Problem. Gather all lines in the entries below that include the word "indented".

:: Extracted records

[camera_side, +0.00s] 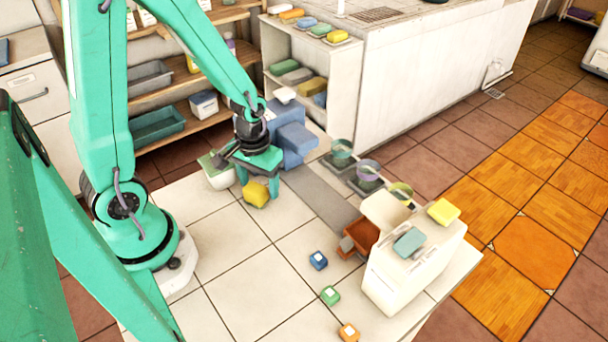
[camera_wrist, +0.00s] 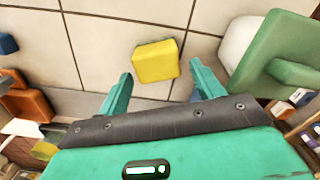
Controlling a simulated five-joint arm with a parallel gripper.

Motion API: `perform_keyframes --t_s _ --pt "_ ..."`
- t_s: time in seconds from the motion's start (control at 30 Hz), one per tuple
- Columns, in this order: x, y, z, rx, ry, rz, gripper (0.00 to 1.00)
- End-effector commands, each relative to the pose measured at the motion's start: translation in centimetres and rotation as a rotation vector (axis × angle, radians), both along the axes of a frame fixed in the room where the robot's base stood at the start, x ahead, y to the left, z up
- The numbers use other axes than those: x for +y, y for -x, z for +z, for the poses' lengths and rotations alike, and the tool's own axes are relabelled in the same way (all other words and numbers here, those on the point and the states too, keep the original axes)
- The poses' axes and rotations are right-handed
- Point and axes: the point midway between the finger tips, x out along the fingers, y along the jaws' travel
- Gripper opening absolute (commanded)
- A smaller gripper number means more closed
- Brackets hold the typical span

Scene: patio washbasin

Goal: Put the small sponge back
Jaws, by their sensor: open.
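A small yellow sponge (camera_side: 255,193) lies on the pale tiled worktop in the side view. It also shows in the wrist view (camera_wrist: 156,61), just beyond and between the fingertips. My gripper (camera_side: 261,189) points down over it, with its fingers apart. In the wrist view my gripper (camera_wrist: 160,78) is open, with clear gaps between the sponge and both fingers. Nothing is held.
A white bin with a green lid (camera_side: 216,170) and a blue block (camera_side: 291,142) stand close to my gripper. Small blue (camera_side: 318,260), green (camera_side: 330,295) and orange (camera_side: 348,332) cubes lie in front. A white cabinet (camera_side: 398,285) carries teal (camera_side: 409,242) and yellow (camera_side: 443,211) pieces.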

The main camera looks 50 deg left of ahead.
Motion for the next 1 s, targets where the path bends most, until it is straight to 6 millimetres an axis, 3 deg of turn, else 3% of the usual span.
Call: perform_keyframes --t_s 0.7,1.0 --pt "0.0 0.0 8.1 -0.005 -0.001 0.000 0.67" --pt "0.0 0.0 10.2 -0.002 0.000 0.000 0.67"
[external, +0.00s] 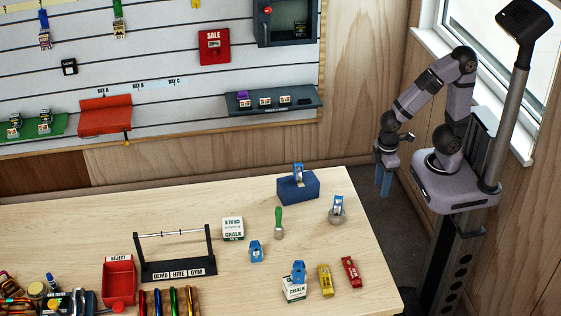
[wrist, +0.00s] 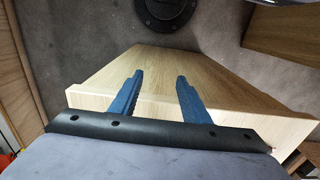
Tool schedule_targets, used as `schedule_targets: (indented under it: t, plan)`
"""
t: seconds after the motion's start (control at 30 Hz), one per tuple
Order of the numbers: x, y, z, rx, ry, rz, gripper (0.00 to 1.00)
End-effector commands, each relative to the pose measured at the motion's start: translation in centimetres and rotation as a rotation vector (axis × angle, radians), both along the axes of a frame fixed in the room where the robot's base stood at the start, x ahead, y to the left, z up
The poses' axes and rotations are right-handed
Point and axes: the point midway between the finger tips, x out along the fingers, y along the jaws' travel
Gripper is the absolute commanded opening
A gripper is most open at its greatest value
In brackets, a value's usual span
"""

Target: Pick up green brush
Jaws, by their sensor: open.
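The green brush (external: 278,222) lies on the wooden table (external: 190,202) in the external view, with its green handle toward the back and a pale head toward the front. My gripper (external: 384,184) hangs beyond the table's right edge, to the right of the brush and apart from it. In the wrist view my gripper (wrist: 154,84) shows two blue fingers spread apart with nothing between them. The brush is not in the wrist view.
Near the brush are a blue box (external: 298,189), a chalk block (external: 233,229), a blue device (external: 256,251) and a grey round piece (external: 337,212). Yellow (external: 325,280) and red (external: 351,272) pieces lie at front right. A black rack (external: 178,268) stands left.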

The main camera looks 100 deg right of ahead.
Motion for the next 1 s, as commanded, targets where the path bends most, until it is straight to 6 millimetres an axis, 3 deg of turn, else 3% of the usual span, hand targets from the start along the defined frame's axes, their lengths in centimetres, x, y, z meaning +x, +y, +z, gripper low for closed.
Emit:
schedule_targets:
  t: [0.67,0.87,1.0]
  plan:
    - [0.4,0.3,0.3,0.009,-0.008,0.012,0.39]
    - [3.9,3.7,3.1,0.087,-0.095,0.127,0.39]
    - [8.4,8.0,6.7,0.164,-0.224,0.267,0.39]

::::
:: Extracted records

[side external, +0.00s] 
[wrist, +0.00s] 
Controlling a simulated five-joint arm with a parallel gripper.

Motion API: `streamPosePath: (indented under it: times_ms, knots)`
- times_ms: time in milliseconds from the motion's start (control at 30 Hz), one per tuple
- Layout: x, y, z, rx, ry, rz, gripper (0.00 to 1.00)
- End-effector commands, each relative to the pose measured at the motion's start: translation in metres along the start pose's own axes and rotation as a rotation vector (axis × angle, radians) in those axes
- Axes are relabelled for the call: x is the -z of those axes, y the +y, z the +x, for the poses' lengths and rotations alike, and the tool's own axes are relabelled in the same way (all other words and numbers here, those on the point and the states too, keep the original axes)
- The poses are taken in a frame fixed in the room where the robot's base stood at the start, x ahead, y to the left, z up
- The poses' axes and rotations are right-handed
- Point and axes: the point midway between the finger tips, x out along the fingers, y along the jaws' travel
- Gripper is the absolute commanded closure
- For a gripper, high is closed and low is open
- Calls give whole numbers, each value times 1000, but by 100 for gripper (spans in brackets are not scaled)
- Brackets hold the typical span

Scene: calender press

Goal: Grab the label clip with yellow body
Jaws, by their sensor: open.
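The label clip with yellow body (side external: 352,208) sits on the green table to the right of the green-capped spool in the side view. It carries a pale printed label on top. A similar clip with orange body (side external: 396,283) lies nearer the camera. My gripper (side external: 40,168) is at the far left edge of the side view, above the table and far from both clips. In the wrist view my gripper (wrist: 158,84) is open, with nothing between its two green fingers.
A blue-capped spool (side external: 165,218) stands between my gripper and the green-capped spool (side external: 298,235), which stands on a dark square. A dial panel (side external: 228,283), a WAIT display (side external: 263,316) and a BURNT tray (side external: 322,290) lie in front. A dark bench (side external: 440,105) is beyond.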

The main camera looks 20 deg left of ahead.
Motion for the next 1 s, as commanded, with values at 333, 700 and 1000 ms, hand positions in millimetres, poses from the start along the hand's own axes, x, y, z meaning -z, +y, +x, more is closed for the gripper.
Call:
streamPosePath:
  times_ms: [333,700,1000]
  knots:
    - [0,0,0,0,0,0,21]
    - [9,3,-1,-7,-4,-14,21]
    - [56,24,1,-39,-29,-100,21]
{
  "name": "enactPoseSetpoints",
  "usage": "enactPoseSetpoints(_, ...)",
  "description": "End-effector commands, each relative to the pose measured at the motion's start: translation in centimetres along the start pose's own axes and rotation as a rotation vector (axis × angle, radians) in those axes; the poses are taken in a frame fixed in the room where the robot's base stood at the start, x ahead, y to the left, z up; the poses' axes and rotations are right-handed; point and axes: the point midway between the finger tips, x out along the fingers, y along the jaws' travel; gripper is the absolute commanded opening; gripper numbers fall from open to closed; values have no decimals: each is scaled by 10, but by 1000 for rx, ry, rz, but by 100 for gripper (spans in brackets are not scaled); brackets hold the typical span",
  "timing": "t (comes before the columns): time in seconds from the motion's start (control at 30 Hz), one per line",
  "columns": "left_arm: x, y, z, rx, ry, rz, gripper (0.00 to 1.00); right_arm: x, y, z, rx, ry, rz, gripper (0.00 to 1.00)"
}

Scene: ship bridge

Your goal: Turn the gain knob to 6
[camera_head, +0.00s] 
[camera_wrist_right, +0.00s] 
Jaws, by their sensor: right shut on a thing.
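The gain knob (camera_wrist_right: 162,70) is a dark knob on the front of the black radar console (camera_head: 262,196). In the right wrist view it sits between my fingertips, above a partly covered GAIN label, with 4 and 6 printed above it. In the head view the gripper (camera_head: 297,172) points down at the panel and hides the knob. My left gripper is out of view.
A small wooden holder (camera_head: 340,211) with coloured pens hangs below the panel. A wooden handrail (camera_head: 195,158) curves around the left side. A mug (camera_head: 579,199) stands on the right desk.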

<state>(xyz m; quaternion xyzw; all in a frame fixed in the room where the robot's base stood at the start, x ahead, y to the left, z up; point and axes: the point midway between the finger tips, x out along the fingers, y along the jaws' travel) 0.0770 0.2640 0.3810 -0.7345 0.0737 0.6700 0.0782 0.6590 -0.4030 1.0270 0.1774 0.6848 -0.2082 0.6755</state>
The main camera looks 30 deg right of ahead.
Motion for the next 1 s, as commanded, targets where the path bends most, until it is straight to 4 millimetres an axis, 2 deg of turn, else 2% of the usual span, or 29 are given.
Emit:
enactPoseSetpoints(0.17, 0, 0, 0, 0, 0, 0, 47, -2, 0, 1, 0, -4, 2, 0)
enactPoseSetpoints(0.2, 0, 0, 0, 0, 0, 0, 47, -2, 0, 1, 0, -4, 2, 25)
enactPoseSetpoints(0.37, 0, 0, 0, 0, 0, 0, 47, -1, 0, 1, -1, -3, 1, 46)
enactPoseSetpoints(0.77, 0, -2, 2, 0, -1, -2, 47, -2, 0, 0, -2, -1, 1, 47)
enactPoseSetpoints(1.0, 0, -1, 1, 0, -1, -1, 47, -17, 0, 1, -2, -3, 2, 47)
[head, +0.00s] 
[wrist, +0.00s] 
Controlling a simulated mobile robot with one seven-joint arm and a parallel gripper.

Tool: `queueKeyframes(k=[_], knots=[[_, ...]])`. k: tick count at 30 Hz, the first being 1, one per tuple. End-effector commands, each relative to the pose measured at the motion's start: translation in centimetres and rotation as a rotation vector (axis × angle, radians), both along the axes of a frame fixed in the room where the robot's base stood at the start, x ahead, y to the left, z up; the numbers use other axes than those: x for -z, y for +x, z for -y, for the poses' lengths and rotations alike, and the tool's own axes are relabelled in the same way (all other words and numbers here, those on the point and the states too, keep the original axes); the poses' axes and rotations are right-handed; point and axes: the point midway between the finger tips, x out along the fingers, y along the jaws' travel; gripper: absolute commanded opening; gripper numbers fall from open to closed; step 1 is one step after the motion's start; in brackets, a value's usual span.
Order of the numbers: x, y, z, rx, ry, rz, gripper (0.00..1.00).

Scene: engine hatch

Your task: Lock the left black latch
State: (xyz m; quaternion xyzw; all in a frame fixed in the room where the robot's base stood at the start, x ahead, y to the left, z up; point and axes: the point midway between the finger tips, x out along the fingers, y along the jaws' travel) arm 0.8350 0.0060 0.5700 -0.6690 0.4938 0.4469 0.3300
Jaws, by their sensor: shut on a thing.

::::

Reply.
Tool schedule_targets, used as `schedule_targets: (indented under it: t, plan)`
Motion API: `streamPosePath: (indented under it: times_ms, knots)`

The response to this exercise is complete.